[TASK] Write out only the lines from the line containing "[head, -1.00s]" to the end of the listing below, both included, exactly as they stand. Drop the pictures.

--- begin ---

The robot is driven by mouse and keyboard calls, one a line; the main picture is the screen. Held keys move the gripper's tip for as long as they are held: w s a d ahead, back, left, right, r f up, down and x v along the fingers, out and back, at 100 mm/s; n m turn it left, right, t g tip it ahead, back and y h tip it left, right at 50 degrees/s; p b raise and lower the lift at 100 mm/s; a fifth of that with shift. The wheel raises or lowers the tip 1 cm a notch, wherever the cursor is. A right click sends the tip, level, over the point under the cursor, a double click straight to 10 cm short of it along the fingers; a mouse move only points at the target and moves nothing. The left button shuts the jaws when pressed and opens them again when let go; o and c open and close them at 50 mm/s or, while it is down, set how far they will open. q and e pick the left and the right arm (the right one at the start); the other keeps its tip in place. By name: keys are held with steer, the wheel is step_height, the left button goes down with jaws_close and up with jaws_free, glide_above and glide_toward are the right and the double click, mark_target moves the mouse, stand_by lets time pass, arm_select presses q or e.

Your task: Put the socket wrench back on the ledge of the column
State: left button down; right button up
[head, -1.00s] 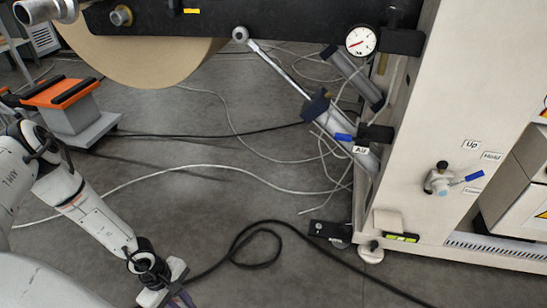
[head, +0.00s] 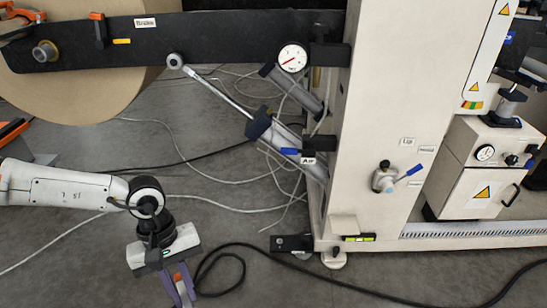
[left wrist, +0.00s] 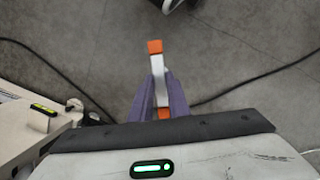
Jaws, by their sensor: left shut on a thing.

--- end ---

[TASK OUTPUT]
[head, -1.00s] 
[head, +0.00s] 
[left wrist, +0.00s] 
Jaws, by their sensor: left shut on a thing.

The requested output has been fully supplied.